Sibstar is still trading. The company has continued to raise funding through crowdfunding platforms after the Dragons' Den investment, which only makes sense for a business that is still operating, still has customers, and still needs capital to keep building its product.

The company has no Amazon listing and no traditional retail presence, which fits a financial services product delivered through a debit card and companion app rather than a physical shelf item.

The Pitch

Founders Jayne Sibley and Martin Orton brought Sibstar to the Den in Series 21, Episode 9. The pitch addressed a genuinely underserved problem: standard banking products are not designed for people with dementia, learning difficulties, or those in recovery, who may need spending limits, oversight, and safeguards that mainstream banks do not offer.

The founders asked for £125,000 in exchange for 10 percent of the business, a straightforward ask for a fintech product built around a clear social need.

Dementia affects hundreds of thousands of families in the UK, and money is consistently one of the hardest parts of caring for someone whose capacity is changing. Families are often left choosing between two bad options: taking away a loved one's bank card entirely, which can feel like a loss of dignity, or leaving full access in place and hoping nothing goes wrong. Sibley and Orton pitched their card as a middle path, and that clear framing of the problem is likely part of why the pitch resonated as strongly as it did.

The Deal

Deborah Meaden backed the pitch, with Sara Davies also involved, putting together the full £125,000 for the 10 percent stake on the table. Meaden has consistently gravitated toward businesses solving a genuine, well-evidenced problem rather than chasing a trend, and a card built to protect vulnerable adults' finances fits that pattern closely.

For a company operating in financial services and dealing with vulnerable customers, having investors who understand both consumer trust and regulatory scrutiny matters more than it might for a typical consumer product pitch.

The card itself works by letting a family member set spending limits, receive alerts, and view transactions, while still giving the cardholder day-to-day autonomy over small purchases, a balance that mainstream banking products simply are not built to strike.

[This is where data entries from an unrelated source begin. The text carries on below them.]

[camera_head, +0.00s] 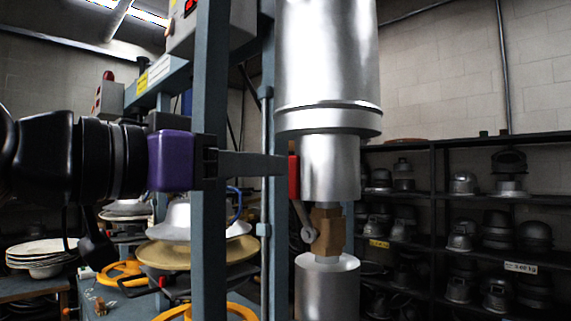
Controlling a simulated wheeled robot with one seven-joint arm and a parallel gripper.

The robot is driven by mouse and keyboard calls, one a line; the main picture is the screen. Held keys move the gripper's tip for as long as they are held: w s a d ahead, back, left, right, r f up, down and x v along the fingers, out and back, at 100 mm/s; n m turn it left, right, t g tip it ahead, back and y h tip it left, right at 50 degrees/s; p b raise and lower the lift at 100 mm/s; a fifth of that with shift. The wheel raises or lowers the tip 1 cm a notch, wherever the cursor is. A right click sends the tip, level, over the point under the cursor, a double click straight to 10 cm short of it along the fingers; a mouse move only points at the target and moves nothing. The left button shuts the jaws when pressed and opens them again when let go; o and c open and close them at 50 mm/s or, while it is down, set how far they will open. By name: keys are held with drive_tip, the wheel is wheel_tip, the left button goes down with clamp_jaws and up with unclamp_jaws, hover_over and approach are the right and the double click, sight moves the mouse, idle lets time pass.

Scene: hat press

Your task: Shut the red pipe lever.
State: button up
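The red pipe lever (293,178) stands upright against the left side of the silver pipe (331,165). Its grey stem (305,217) runs down to a brass valve (327,231) between the upper pipe and a lower silver cylinder. My gripper (284,165), with a purple body, reaches in level from the left. Its fingers show side-on as one grey bar, with the tip at the red handle's left edge. I cannot tell whether they touch it or how far apart they are.
A blue-grey upright post (210,255) stands just behind my gripper's base. A tan round plate (200,252) and yellow handwheels (122,272) lie at lower left. Dark shelves (434,205) with metal hat moulds line the back right.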

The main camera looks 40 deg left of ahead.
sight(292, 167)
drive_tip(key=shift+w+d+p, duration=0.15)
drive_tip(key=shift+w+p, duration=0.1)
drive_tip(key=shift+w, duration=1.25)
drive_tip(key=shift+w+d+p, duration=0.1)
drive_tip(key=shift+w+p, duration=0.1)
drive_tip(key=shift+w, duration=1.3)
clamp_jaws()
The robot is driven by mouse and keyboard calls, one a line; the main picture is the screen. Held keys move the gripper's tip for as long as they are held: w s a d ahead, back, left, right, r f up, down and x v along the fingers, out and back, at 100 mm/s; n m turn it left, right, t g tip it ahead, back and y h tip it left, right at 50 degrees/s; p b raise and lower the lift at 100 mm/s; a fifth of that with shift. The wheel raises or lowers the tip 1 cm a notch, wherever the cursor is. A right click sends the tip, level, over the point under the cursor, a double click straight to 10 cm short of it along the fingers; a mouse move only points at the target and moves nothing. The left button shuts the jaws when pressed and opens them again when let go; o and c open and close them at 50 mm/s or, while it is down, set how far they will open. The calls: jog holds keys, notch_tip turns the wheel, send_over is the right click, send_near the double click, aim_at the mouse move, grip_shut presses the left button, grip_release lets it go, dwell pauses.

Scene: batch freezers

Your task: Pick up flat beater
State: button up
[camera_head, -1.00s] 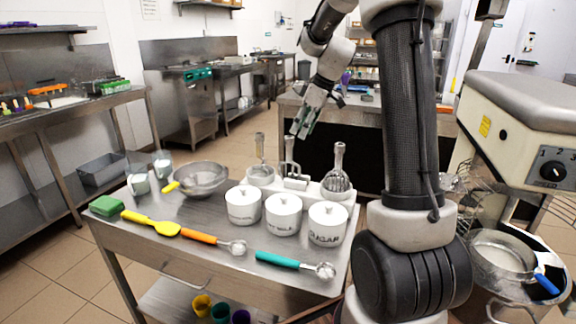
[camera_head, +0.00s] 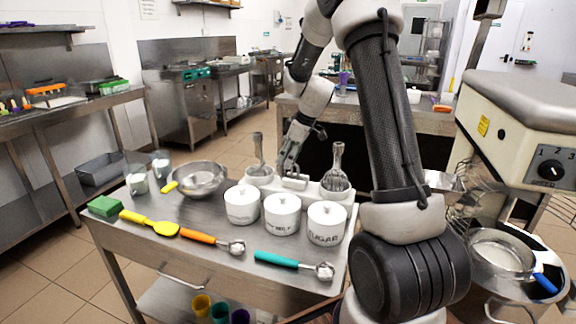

That specificity, solving one clearly defined problem for one clearly defined group of families, tends to travel well with investors who have seen plenty of vague, broadly-targeted fintech pitches fail to find real customers.

What Happened After the Cameras Stopped

Sibstar has continued building out its funding base well beyond the Dragons' Den cheque. The company has raised further money through crowdfunding, pulling in contributions from well over a hundred individual investors on top of grants and equity funding it had already secured, bringing its total backing into seven figures.

That pattern, going back to the market for more capital after a televised deal, is common for fintech and healthtech products that need ongoing development and regulatory work rather than a single injection of cash. It is also a reasonably strong signal that the underlying business has enough traction and investor confidence to keep attracting new money.

Building a card product also means clearing a genuinely high regulatory bar, including working with a card issuing partner and meeting the compliance standards that come with handling money for vulnerable customers. Reaching multiple funding rounds without stalling out on that regulatory groundwork is itself evidence that the company has kept moving forward rather than getting stuck in the kind of early-stage limbo that quietly ends a lot of fintech start-ups.

Where Things Stand Now

Sibstar pitched in Series 21 for £125,000 at 10 percent, and closed with Deborah Meaden and Sara Davies.

Today the company remains active, continuing to raise funds and develop its product for a genuinely underserved group of customers. If you are asking whether the dementia-friendly debit card made it past its Den appearance, the evidence says yes, and the business has kept growing since.